In the course of the past week the Australian Government has put forward a bill that was passed by the lower house of parliament. This bill challenges the dominance of Facebook and Alphabet subsidiary Google in the news market industry by requiring media companies to pay publishers of journalistic articles for their content. The Senate was expected to pass this bill by the end of the week. The reaction from Facebook came only a little while later by blocking all news content in Australia. Thus, Australian users of the social media platform could neither access content nor share previously viewed reports.  Google reacted differently the change in media laws. Until now the company has avoided a direct confrontation with the Australian government. This matter is being closely watched internationally, with other countries such as Canada and the UK considering similar legislation. After many negotiations between the Australian government and the Facebook CEO Mark Zuckerberg, the two parties agreed on a compromise. The company will lift the block on journalistic content in Australia. In return, some adjustments will be made to the Australian government’s draft legislation. The amendments aim to give a more precise application framework and provide clearer guidelines for fair remuneration of business in the news media sector.

Facebook shows its power

Facebook has demonstrated its power following the impending restriction by the Australian government’s bill. The US company’s move to temporarily block the use of journalistic content in Australia has drawn criticism from many other countries. According to the Australian Prime Minister Scott Morrison, such actions only confirm the concerns that more and more countries have about the behaviour Big Tech companies. According to Morrison, they do not abide by existing rules and believe they are bigger than governments. Microsoft President also reacted to Facebook’s behaviour calling it a big mistake.

Google accepts the new measures

Unlike Facebook, Google has decided to accept the new law.

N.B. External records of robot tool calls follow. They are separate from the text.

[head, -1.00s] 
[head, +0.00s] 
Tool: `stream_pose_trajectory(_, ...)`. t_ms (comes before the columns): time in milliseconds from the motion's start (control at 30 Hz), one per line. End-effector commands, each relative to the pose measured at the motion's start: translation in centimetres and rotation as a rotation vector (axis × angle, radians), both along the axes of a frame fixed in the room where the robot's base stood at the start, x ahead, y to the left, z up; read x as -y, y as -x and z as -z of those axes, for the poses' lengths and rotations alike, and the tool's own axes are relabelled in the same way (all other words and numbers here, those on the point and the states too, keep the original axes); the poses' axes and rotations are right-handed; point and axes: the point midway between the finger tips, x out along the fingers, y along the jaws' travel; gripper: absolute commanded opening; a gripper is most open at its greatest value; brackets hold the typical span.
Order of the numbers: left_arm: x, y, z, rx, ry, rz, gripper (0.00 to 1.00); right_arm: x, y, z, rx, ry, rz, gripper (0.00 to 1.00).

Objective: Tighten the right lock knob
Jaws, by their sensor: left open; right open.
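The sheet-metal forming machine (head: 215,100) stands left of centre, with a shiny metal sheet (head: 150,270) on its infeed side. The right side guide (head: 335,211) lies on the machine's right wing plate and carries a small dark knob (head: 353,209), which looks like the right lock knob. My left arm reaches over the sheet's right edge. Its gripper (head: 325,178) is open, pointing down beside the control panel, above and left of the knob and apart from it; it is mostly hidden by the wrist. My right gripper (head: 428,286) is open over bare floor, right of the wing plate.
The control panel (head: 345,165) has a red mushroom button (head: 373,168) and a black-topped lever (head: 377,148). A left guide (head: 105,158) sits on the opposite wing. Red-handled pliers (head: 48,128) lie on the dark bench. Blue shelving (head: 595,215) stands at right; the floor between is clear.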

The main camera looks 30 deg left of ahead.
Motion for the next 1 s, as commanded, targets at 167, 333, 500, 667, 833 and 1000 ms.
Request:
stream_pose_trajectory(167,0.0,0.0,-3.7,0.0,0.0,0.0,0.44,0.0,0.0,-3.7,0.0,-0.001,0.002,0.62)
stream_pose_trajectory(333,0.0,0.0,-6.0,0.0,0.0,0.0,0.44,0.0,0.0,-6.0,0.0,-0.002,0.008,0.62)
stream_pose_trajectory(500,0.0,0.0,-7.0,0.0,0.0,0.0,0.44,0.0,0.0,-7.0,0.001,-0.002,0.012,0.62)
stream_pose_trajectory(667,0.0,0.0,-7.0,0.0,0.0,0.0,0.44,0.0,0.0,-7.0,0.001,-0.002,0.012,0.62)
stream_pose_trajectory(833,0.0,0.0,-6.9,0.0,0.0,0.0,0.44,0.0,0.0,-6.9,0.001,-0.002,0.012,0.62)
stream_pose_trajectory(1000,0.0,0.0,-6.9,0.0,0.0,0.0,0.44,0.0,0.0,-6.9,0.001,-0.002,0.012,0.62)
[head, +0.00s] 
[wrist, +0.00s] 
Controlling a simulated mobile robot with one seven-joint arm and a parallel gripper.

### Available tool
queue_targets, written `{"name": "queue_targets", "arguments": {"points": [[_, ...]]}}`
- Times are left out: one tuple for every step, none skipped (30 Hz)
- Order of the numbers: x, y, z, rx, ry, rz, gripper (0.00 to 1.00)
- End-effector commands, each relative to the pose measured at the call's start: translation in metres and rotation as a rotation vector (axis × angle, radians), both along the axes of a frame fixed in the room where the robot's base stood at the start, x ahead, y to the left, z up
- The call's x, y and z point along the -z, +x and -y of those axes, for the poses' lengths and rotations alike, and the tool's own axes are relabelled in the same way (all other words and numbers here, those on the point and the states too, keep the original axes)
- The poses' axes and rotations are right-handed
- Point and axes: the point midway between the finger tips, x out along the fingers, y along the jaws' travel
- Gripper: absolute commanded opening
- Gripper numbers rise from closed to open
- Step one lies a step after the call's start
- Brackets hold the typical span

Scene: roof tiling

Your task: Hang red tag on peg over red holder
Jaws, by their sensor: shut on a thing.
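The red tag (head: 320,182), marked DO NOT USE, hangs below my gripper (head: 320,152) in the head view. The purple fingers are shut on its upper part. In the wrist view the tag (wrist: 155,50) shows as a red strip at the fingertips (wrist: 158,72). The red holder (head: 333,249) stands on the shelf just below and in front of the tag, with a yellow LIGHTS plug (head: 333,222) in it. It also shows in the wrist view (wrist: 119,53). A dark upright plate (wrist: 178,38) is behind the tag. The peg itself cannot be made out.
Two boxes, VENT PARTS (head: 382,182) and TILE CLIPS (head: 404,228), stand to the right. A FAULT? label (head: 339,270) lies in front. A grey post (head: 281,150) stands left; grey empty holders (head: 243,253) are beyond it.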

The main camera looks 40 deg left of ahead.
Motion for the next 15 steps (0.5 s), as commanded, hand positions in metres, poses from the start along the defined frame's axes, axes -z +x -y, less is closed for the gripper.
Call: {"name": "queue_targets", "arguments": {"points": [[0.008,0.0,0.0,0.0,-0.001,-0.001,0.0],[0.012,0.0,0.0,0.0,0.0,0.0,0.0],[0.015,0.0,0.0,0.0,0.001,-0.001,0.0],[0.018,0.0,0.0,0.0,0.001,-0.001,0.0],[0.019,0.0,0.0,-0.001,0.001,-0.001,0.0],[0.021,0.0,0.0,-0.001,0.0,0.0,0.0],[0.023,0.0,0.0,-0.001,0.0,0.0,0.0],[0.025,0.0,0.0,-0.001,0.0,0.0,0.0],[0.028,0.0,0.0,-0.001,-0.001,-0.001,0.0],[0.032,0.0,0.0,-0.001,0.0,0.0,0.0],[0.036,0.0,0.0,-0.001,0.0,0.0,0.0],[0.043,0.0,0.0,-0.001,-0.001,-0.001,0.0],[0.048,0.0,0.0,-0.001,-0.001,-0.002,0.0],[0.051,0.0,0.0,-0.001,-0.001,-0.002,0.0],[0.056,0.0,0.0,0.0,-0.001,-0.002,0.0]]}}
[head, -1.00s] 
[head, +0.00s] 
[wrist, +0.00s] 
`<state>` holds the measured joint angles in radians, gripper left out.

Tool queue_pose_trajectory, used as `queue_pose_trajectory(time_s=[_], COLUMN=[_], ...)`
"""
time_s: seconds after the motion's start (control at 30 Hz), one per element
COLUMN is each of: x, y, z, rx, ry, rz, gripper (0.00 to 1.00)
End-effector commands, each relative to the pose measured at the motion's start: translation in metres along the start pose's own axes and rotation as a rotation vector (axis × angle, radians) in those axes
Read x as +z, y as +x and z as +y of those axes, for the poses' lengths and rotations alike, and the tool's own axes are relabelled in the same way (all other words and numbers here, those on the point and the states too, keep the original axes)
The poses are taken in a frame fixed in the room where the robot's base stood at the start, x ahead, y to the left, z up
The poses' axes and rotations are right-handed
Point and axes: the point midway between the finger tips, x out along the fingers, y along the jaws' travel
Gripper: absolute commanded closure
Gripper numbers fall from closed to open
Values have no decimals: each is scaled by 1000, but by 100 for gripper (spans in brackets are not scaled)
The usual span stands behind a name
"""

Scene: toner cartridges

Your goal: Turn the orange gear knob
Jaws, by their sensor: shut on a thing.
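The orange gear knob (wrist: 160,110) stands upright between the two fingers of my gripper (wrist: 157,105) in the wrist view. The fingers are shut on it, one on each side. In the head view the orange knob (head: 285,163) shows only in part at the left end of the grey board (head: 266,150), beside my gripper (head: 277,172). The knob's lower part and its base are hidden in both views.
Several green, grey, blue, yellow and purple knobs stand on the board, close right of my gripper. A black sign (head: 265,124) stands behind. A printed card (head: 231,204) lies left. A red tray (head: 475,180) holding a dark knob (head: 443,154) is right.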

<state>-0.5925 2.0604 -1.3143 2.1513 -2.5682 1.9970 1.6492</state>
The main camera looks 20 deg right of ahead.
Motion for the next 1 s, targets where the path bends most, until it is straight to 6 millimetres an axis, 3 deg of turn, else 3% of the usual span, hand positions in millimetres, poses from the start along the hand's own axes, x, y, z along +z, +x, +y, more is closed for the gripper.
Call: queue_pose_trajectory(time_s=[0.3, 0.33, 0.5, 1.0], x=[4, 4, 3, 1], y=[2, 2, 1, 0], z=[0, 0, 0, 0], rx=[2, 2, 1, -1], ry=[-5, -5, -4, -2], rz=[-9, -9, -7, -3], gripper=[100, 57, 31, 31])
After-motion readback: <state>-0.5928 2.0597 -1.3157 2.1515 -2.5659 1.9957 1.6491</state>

Even before the new bill was passed by the Senate, Google reached an agreement regarding payments for journalistic content with Australia’s biggest media group, Sven West Media. According to the Australian media house Nine West Entertainment, both parties agreed to a yearly payment of around 30 million AUSD, or about 19 million EUR. In comparison, Google’s parent company Alphabet generated revenues of around 57 billion USD in the last quarter of 2020 alone. This not only represents an increase of around 23 per cent compared to the fourth quarter in the previous year, but is also a new quarterly record for the company.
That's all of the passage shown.